Ghilzai is particularly enthused about the Jashin event. “Every time I work on a project,
the first thing I do is encourage the organization to host an event showcasing Afghan
culture,” she shared. “These events don’t just provide opportunities for non-Afghans to
learn about Afghan culture, but they also celebrate Afghan culture in a way that
enhances the participation of the Afghans who are part of the production and
showcases the rich culture of Afghanistan which so many of us are proud of.”

This is especially important because the news for the past several decades has
centered on the wars in Afghanistan. “People have forgotten about Afghanistan’s
humanity, its history, its rich cultural traditions,” Ghilzai said. “So, for me, it’s really
important that non-Afghans see the talents of Afghan people and our culture, and that
the Afghan artists themselves feel celebrated, appreciated, and respected.”

Ghilzai’s aim is to provide platforms for Afghan artists to thrive. “Since the Taliban
takeover of the Afghan government in August of 2021, one of the many devastating
things to have happened is that our artists have been silenced,” she said. “I’m thinking,
for example, of the folk musicians who didn’t have connections with Western countries
and weren’t to seek political asylum in other countries.”

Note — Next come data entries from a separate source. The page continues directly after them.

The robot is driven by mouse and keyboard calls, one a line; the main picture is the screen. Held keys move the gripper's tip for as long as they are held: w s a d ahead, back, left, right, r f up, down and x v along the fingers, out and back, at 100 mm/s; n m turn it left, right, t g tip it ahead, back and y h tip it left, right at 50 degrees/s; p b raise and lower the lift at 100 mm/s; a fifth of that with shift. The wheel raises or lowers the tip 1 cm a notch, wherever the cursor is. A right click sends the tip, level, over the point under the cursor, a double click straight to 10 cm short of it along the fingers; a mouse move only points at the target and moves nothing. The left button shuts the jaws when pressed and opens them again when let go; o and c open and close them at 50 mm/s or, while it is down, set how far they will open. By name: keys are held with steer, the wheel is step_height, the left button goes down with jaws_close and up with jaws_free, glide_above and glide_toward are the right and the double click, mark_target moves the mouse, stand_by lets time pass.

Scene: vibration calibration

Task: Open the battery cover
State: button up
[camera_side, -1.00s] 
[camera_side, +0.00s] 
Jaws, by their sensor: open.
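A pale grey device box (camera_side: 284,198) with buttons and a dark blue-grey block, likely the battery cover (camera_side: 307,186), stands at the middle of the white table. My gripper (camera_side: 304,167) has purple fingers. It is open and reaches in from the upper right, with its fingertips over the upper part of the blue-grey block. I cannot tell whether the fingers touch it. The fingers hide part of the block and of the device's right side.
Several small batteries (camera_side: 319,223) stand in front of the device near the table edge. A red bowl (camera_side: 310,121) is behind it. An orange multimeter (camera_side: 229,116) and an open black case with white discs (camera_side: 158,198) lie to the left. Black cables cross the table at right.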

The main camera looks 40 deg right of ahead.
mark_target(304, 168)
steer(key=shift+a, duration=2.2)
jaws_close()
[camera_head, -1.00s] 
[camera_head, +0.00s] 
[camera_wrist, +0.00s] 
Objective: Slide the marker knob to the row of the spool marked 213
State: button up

But now live music has been banned in Afghanistan, as has visual art. “That is
devastating to me,” Ghilzai shared. “To silence people like that is basically like killing
their culture.”

To remedy that, she has worked to encourage a broad line-up for this event. “I have
admired and enjoyed Homayoun Sakhi’s music for over twelve years, when he first
resettled in the Bay Area,” she said. “He wasn’t well known among the northern-
California Afghan community when he first arrived, but he has been a regular presence
at various culture events ever since.”

Ghilzai’s appreciation for the ArtLords has generally been from afar. “They only recently
left Afghanistan,” she relayed. “I appreciate how they have reimagined art in
Afghanistan, taking areas that were completely associated with warfare and then
transforming them into platforms for beauty.”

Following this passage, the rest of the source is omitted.